Vivo estas calles, me pierdo en ellas, es fácil encontrar cosas que estoy segura no se podrían ver en otra ciudad sino Bogotá, tienen una identidad extraña, de los lugares más sombríos, pueden en ocasiones escapar las fugas de color más impresionantes o una oscuridad podría aplastarte.
Me molesta que la gente crea que solo lo excepcional puede generar impacto, enaltecer, a menudo cuando se habla de Bogotá, se piensa en lo verdes que son los cerros y el increíble contraste que se da, al compararlos con los azules intensos del cielo y los esponjados nubarrones o los atardeceres anaranjados que conmueven a quien los encuentra de frente.
Lamento que no se maravillen con los contrastes de esta ciudad, también de alcantarillas malolientes, en la que puedes pasar de vivir en un drama hasta en la comedia más hilarante en cuestión de minutos.
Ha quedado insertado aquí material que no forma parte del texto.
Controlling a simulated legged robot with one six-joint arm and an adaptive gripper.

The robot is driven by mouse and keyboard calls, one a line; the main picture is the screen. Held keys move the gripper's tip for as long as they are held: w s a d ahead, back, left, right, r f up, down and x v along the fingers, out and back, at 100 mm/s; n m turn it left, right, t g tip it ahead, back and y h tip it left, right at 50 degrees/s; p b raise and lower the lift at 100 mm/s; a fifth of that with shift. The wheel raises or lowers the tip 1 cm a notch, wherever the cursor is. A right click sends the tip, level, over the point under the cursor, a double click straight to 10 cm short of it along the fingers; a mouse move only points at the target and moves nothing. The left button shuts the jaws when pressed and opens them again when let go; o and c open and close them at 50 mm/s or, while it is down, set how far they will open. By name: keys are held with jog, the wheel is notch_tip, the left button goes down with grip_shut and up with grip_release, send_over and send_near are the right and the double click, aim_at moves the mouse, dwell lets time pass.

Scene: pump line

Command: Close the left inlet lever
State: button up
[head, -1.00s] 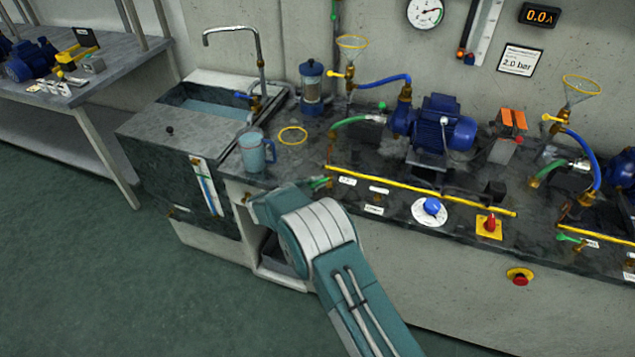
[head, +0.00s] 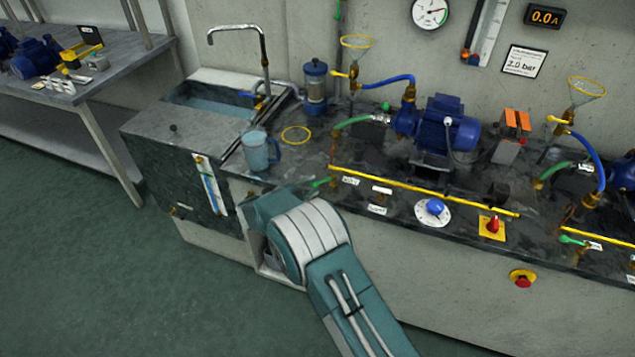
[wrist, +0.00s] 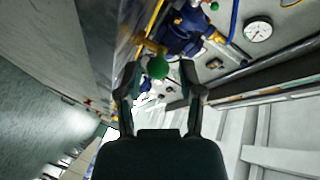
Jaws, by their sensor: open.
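The left inlet lever (head: 320,182) is a small green handle at the left end of the yellow pipe, on the front edge of the bench in the head view. In the wrist view a round green knob (wrist: 157,67), apparently the lever's end, shows at the mouth of my gripper (wrist: 160,80). My gripper is open, with one finger on each side just below the knob in the picture. I cannot tell whether either finger touches it. In the head view my arm hides the gripper's fingers.
A light-blue jug (head: 257,151) and a yellow ring (head: 296,135) stand close behind the lever, beside the sink (head: 205,103). The yellow pipe (head: 420,190), blue knob (head: 434,207) and red switch (head: 492,225) lie to the right. Green floor is free in front.

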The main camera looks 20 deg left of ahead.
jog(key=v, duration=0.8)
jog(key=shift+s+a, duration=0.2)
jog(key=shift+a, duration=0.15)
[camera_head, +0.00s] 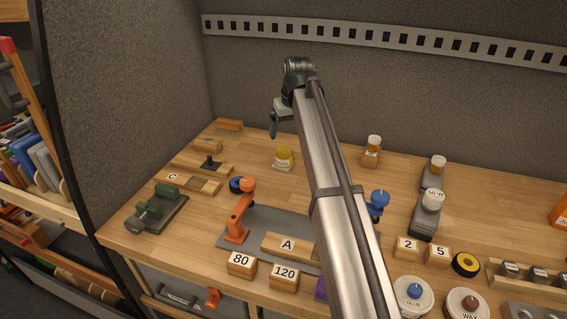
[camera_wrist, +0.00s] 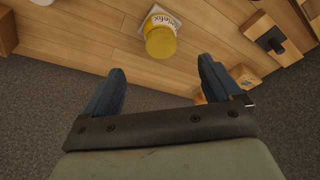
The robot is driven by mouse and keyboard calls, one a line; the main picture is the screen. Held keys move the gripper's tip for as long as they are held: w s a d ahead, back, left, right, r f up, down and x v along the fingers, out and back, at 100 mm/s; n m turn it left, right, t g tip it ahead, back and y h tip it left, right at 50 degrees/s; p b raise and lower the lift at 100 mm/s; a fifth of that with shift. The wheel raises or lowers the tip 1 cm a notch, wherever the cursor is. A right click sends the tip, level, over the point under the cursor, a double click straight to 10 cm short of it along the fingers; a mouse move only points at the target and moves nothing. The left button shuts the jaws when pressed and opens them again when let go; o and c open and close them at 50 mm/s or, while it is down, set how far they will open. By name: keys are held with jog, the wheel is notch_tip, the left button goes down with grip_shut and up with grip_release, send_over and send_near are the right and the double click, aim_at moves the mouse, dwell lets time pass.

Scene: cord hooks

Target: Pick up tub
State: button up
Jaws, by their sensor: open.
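A small yellow tub (camera_head: 283,155) with a printed label stands on the wooden bench, towards the back left of the middle. In the wrist view the yellow tub (camera_wrist: 161,40) is at the top, beyond the fingertips, with a pale square under or beside it. My gripper (camera_head: 273,129) hangs above the bench, a little left of the tub in the head view. Its two blue fingers (camera_wrist: 161,70) are spread apart with nothing between them. Two white round tubs, marked GLUE (camera_head: 412,297) and WAX (camera_head: 466,304), stand at the front right.
A wooden brush (camera_head: 229,125) and wood blocks lie at the back left. An orange clamp (camera_head: 240,212) stands on a grey mat (camera_head: 268,224) in front. Bottles (camera_head: 372,148) stand to the right. The bench around the yellow tub is mostly clear.

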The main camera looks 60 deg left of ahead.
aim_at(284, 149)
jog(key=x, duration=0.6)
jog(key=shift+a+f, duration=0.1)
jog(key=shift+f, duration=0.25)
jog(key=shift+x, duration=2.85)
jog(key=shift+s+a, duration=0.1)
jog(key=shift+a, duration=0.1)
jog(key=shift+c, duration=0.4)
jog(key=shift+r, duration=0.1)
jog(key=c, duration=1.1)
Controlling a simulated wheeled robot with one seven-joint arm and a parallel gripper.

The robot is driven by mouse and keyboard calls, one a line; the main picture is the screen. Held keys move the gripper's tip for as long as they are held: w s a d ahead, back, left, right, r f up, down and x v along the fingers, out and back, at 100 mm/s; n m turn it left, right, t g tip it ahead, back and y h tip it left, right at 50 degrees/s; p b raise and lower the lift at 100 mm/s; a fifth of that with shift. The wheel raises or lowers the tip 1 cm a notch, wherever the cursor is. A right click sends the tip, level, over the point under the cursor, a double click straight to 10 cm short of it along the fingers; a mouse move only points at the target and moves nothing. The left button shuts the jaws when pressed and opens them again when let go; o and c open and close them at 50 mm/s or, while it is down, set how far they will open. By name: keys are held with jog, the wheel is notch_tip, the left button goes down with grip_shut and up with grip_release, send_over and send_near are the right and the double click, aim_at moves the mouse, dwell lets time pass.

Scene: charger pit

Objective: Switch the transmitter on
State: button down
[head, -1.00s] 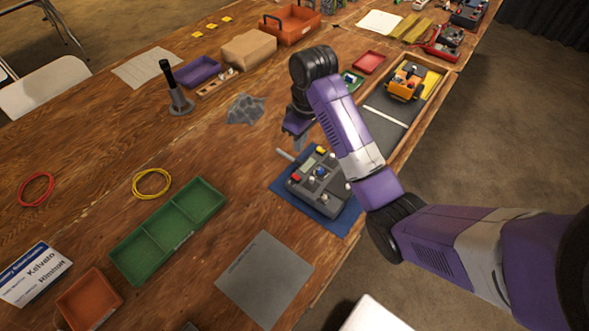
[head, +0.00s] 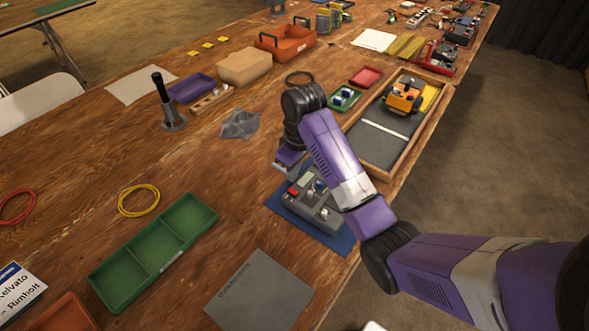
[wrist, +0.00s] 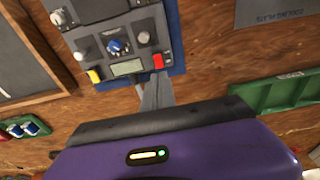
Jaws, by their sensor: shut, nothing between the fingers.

Me temo que todos aquí somos animales de monte y nos aburrimos cuando nos despiertan con la bulla de tambores o canciones alegres en transmilenio, cuando hace demasiado sol, en esos días en los que la ciudad está desordenada por alguna protesta y tienes que pasar horas intentando salir del caos, o al escuchar los raperos impertinentes que exaltan alguno de tus defectos, cuando la rutina te está desdibujando la esperanza.
En mis ires y venires en esta ciudad, me he encontrado con personas extraordinarias, extrañas, intimidantes, me encanta conversar con ellas, sacarles sonrisas inesperadas, saber que cada una tiene una historia en versiones diferentes de esta ciudad, que viven un montón de aventuras, similares o aún más increíbles de las que yo puedo experimentar en cualquier de mis días.
Creo que eso es lo que no se cuenta en los poemas y escritos adornados de añoranzas y nostalgia, de figuras literarias. La gente que algunas personas evitan ver, los invisibles, son los que destellan dentro de los marrones y grises de los edificios, Esas personas son las que hacen tan especial este lugar, las que la convierten en un lugar vivo, absorto en las polifonías.
Los colores de Bogotá no son solo de los paisajes, son las personas que la caminan, esta ciudad es de andares, de recorrer cada rincón. Es la ciudad de los invisibles, que terminan siendo el corazón de esta tierra fría.
No sé de Bogotá sin esas personas, no me reconozco en ella si no puedo encontrar a uno de sus personajes en las esquinas. La ciudad que suelo caminar y recordar, es la que está llena de matices, la que se encuentra entre el paisaje de nubes y montañas, en los edificios grises y marrones, en las casitas de colores y en las caras de felicidad, de angustia, de rutina en quienes cuentan de viva voz su historia y la unen al barullo de su día a día.